Las palabras finales del Papa al concluir el reciente Sínodo de los Obispos no dejaban lugar a duda: «Es un momento difícil, porque el Acusador, atacándonos a nosotros ataca a la Madre, pero la Madre no se toca». Naturalmente, Francisco se refería a la Santa Madre Iglesia, a la que los Padres de los primeros siglos designaban con audacia como la «casta meretrix», porque la Iglesia es santa, pero sus hijos somos todos pecadores.
Que el Papa quisiera cerrar los trabajos de la asamblea con este apunte no puede ser casualidad. Por otra parte, en los últimos meses no han faltado referencias en sus homilías y discursos a ese Acusador que ronda por la Tierra buscando a quién acusar, aprovechándose de los pecados de todos nosotros para su sucia labor. «En este momento nos está acusando fuertemente, y esta acusación se convierte también en persecución», dijo Francisco, plenamente consciente de las diversas modalidades de dicha persecución: la que sufren, por ejemplo, nuestros hermanos de Oriente Medio, pero también la que sufre hoy cualquier sacerdote, al salir de su parroquia en cualquiera de nuestros barrios, y ser increpado y escupido. Pero como ha dicho el Papa, estas acusaciones no deben ensuciar a la Iglesia, porque nosotros estamos manchados todos, pero la Madre no.
No es un reclamo victimista ni reactivo, es una petición expresa del Sucesor de Pedro: «Es el momento de defender a la Madre». Y a la madre se la defiende del Gran Acusador con la oración y la penitencia, como el mismo Francisco nos ha indicado con su invitación a rezar cada día el Rosario y a san Miguel Arcángel. Imagino lo que les habrá parecido esta propuesta a algunos estrategas eclesiales de unas y otras trincheras. A mí me ha recordado a los días de furia que hubo de sufrir san Pablo VI a finales de los años 60 del pasado siglo, cuando tantos le reclamaban medidas severas para detener la hemorragia y él propuso a todo el pueblo cristiano la profesión del Credo del Pueblo de Dios.
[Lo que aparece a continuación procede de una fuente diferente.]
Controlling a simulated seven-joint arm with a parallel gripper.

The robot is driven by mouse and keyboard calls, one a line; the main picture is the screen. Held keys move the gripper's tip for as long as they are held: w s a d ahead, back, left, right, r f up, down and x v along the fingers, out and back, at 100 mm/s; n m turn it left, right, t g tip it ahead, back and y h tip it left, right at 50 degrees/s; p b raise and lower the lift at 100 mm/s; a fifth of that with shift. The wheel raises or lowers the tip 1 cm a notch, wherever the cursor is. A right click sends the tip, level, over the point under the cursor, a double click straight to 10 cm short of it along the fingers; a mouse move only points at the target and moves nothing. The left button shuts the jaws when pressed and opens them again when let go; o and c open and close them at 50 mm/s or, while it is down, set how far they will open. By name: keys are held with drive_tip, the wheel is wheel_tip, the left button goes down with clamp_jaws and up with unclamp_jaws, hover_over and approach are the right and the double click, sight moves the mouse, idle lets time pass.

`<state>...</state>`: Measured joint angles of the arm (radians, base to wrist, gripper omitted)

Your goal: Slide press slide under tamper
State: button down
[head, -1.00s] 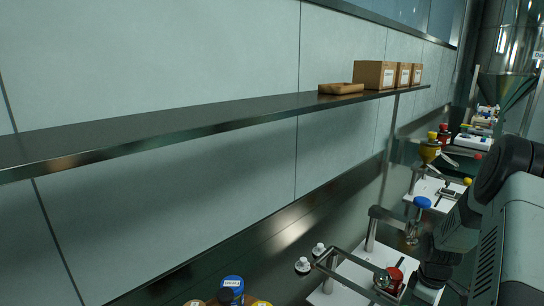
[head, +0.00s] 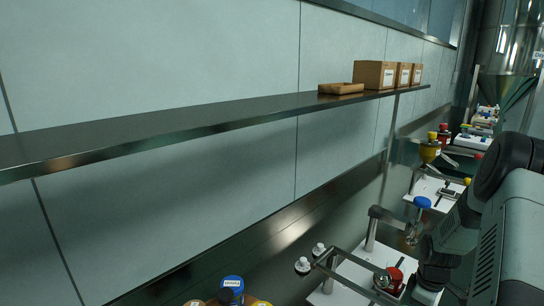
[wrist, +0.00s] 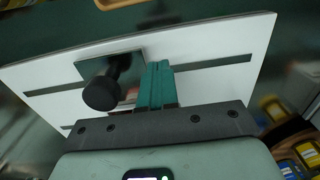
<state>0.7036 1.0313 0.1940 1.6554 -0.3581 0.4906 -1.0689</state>
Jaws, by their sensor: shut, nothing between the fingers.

Deberíamos tomarnos en serio esta petición que nos llega, además, con un tono de evidente dramatismo en las palabras del Papa Francisco: es el momento de defender a la Madre. Lo curioso que podemos observar, entre no pocos católicos, es que en estos meses de plomo se revuelven contra la Madre porque les desagrada uno u otro rasgo de su rostro, que es siempre un rostro histórico, un rostro de carne marcado por las arrugas de su historia, por el daño que le causamos, en primer lugar, sus hijos. El primer problema se sitúa, quizás, en la falta de conciencia general de nuestra condición de hijos, en la falta de esa experiencia eclesial elemental que consiste en haber sido generados de nuevo a través del Sacramento de la Iglesia. Y sobre esto, sobre el vacío educativo que implica, deberíamos hacer un severo examen de conciencia. Hace pocos días leía con estupor este titular referido a los Estados Unidos: «Los católicos pierden la paciencia con la Iglesia». De ahí en adelante todo es disparate. No puedo perder la paciencia con la Madre que me ha generado, no sólo, que me vuelve a generar una y otra vez. Bastante es que ella no pierda la paciencia conmigo. Y a pesar de tantas cosas, no la pierde.
Recientemente Francisco advertía a los jóvenes sobre «las identidades de laboratorio» y les recordaba que nuestra identidad nace de la pertenencia a un pueblo, al pueblo de la Iglesia. Todo esto lo entendía muy bien el gran escritor Georges Bernanos, al que no faltaban motivos para estar enfadado con muchos eclesiásticos, y con muchos aspectos y circunstancias de la Iglesia de su tiempo. En uno de los momentos más críticos, respondiendo a un colega que se felicitaba con sorna por su supuesto desenganche, decía: «Si se me expulsase de la Iglesia, no sabría vivir cinco minutos fuera de ella; volvería a entrar inmediatamente, con los pies descalzos, desnudo, con la cuerda al cuello, en las condiciones que quisierais imponerme, porque fuera de esta casa no sería capaz, ni siquiera, de respirar».
Por suerte para todos nosotros, por suerte para el mundo, la Madre Iglesia atravesará esta tribulación, no sin muchas pérdidas y sufrimientos, porque la conduce «su divino guía», como gustaba llamarlo el beato John Henri Newman, y porque, a pesar de todo, en su tierra herida, incluso quemada, nunca dejarán de florecer los santos.